He Said, She Said

In an article by the San Francisco's Chronicle's Phillip Matier and Andrew Ross – the paper's investigative-reporter-version of Batman and Robin – the pen-capped crusaders bravely tackle the latest scourge to hit the City by the Bay: Are Mayor Gavin Newsom and his wife Kimberly Guilfoye Newsom dating, even though they announced plans to divorce?

Heady stuff, I know. And while I am usually a fan of soft news (if the New York Times wants to run an article about stuffed animals tied onto truck grilles and blabber on about "found art" then they have every right to), sending two seasoned investigative reporters on an Us Weekly style mission is a low point for the paper. It is generally acknowledged that a public official loses a certain amount of privacy when he's elected to office, but that doesn't necessarily grant a reputable news organization free license to report such things as:

Then there was the mayor's on-camera interview with KPIX Channel 5's Mike Sugerman a few days before the royals arrived. Sugerman asked Newsom, who has been going out with other women, whether he had a date for the upcoming Prince Charles bash at "Beach Blanket Babylon." "He just started blushing and went to mush," Sugerman said.

Or, in the closest thing to a nut graph in the article:

Confused? Don't be -- such ambiguities are pretty much par for the course with the two. Sometimes they stay together, sometimes they don't.

The status of the mayor's matrimony isn't a scandal analogous to the Monica Lewinsky affair, nor does it affect public policy in any way. And, semantically, is a scandal a scandal if nobody is hiding anything? Both Newsoms opened up about their private lives to the Chronicle, despite having every right to decline to.

Rather than breaking any real news, Matier and Ross' article desperately tries to create news when there isn't any. A ploy to sell papers? Who knows. But in the end, the Chronicle should send its investigative reporters on assignments that actually need investigating: corruption, government, taxes, the environment, unions, public education, social services …
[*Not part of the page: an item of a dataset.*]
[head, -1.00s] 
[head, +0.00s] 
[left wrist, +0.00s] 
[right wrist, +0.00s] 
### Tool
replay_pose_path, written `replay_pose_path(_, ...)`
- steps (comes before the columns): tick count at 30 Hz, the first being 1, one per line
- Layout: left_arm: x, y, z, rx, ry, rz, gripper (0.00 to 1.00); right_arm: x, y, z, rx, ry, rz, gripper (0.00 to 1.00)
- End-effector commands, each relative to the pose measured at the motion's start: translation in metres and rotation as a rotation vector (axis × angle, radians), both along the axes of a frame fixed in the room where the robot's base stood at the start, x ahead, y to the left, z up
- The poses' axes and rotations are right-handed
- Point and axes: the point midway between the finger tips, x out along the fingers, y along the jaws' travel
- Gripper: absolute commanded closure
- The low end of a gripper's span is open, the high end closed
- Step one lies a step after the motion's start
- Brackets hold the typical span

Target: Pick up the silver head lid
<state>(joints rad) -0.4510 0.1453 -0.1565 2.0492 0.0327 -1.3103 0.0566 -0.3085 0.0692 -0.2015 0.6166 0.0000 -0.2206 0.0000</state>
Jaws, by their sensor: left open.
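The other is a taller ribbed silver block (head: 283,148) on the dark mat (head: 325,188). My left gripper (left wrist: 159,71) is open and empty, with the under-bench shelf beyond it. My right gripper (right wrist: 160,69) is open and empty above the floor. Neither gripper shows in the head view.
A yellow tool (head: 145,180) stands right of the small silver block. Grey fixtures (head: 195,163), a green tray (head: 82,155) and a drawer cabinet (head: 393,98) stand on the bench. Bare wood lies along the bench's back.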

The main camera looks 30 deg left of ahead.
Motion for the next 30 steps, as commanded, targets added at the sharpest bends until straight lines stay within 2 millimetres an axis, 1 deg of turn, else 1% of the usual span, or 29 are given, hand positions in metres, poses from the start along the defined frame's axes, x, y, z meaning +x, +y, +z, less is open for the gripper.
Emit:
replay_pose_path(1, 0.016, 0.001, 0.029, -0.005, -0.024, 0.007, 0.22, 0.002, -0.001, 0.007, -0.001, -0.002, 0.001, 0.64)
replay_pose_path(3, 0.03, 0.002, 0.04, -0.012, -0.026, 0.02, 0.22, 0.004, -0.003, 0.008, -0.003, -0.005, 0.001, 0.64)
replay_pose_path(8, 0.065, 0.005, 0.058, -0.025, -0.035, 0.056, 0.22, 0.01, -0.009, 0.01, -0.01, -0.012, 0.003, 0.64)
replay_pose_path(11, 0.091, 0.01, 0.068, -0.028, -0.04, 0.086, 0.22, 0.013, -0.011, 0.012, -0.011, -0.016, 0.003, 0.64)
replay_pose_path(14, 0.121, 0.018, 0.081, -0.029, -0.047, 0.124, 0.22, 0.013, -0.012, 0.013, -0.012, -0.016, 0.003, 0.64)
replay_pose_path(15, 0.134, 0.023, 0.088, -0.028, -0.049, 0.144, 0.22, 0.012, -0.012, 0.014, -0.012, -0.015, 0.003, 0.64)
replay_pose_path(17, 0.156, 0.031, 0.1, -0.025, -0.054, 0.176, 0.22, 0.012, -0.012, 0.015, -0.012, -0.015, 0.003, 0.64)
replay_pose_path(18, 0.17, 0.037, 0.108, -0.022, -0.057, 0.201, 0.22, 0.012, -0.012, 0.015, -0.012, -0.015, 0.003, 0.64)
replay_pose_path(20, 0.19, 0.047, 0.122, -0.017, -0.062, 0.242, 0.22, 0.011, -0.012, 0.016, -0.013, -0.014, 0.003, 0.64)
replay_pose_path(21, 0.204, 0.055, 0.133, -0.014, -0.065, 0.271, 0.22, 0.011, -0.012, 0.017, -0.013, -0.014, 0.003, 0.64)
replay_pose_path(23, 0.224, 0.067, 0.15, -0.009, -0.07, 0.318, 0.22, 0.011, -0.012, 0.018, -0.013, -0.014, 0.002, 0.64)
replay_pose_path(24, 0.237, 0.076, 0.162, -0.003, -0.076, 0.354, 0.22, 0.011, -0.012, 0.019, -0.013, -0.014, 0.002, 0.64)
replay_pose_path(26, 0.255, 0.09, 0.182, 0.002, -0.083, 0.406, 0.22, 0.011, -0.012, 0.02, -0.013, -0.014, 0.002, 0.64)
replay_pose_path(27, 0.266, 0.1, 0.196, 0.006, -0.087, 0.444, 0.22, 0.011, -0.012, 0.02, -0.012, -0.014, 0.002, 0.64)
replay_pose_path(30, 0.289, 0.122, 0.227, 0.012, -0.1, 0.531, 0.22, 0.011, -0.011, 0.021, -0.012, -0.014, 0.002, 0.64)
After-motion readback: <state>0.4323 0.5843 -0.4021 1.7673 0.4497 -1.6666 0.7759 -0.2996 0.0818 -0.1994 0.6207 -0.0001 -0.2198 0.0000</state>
willemmarx @ November 16, 2005 - 4:03pm

When I read that story about bumper decorations, I felt rather sorry for the reporter assigned to the story, but there is something rather amusing about the "Stewie" doll being tied to some guy's truck grille.

This all looks like another example of the "dumbing-down" of broadsheet news, and a big waste of investigative talent...perhaps it was the impending arrival of the Royal couple which drove them to plumb such gossipy depths.